Trial of pardons for Sánchez
The Spanish prime minister seems determined to approve partial pardons for political prisoners so that they can be released before the end of summer. This is clear from his statements in Brussels, where he was preparing public opinion for a decision that will cause a political earthquake in Spain: "It is important to look to the future, learn from mistakes and be aware that among the fundamental values of the Constitution there is neither revenge nor vengeance, but dialogue and respect for the Constitution". In fact, the Spanish government has already made it clear, in relation to Catalonia, that everything within the law could be studied, and the granting of pardons is a power that any executive has and, most importantly, that all of them have used.
It is clear that the approval of pardons, which are a question of justice, is only a first step and does not resolve the underlying judicial problem, which are the cases that affect nearly 3,000 people. But it will be an important step. So much so that it is foreseeable that the right will mobilise and raise political tension, as it will be interpreted as a concession to the pro-independence supporters and, as such, a betrayal.
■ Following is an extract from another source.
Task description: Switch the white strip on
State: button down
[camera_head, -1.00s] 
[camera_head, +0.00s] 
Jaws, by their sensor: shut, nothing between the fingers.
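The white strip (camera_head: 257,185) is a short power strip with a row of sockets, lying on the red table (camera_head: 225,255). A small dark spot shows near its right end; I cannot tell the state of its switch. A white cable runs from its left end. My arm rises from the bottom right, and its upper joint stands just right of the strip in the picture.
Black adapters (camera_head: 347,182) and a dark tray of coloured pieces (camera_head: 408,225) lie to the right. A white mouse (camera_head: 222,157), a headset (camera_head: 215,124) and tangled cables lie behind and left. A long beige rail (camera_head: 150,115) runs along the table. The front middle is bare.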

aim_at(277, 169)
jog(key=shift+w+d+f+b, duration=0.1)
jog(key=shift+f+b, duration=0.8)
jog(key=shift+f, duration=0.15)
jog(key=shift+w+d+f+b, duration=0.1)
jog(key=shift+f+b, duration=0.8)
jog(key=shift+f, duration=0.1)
The PP has already warned that it will take the decision to the Supreme Court in the hope that it will reverse it, as already happened in 2013 with the pardon of a kamikaze driver. Vox, surely, will go further and call demonstrations to pressure the government and create an unbreathable climate.
PSOE and Unidas Podemos's coalition government will need to resist this pressure, which will be especially intense in Díaz Ayuso's Madrid, and to be clear so that the population understands that with the political and social leaders of the independence movement in jail it is impossible to start to de-escalate the conflict and return it to the path of dialogue and negotiation. At the same time, pardons must become the starting signal for the beginning of dialogue with the State, the cotton wool test that will indicate that Sánchez and his executive are willing to take steps.
Catalonia will have to be able to recognise the courage of the Spanish government and maintain the demand for amnesty. The resolution of the political conflict must come through the end of repression and citizens' voice being heard, two solutions that should be allowed within the Spanish legal corpus. The main obstacle, as always since the beginning of the Independence bid, lies in the deep state, in structures such as the judiciary, which has recently decided to adopt a clearly political and politicised role, thus lowering the quality of Spanish democracy.
Sánchez will have to show that he is willing to undertake a profound reform of the State, including the judiciary, if he wants not only to make things easier with Catalonia, but also to make his progressive programme a reality. The road to dialogue will be tortuous and full of pitfalls, but the most important thing is to start it with a gesture that creates a minimum climate of trust. And this gesture would have to be the pardons.